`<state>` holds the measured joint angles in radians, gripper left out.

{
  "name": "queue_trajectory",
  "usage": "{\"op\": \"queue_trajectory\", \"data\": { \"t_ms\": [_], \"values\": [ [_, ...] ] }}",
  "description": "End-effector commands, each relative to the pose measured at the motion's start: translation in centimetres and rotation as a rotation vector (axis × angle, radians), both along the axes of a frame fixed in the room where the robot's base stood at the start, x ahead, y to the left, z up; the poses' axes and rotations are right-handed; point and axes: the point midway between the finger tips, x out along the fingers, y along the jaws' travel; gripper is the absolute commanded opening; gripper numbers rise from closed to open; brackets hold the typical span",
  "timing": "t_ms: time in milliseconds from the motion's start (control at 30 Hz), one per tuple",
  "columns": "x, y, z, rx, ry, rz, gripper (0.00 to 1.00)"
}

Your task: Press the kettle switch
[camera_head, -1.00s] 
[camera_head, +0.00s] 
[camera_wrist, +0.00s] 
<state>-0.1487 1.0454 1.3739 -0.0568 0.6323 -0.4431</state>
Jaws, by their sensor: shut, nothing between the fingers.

★ ★ ★ ★ ★

**Exercise:**
Copy out every line from the material above in which the word "motion" appears.

**The result:**
  "description": "End-effector commands, each relative to the pose measured at the motion's start: translation in centimetres and rotation as a rotation vector (axis × angle, radians), both along the axes of a frame fixed in the room where the robot's base stood at the start, x ahead, y to the left, z up; the poses' axes and rotations are right-handed; point and axes: the point midway between the finger tips, x out along the fingers, y along the jaws' travel; gripper is the absolute commanded opening; gripper numbers rise from closed to open; brackets hold the typical span",
  "timing": "t_ms: time in milliseconds from the motion's start (control at 30 Hz), one per tuple",

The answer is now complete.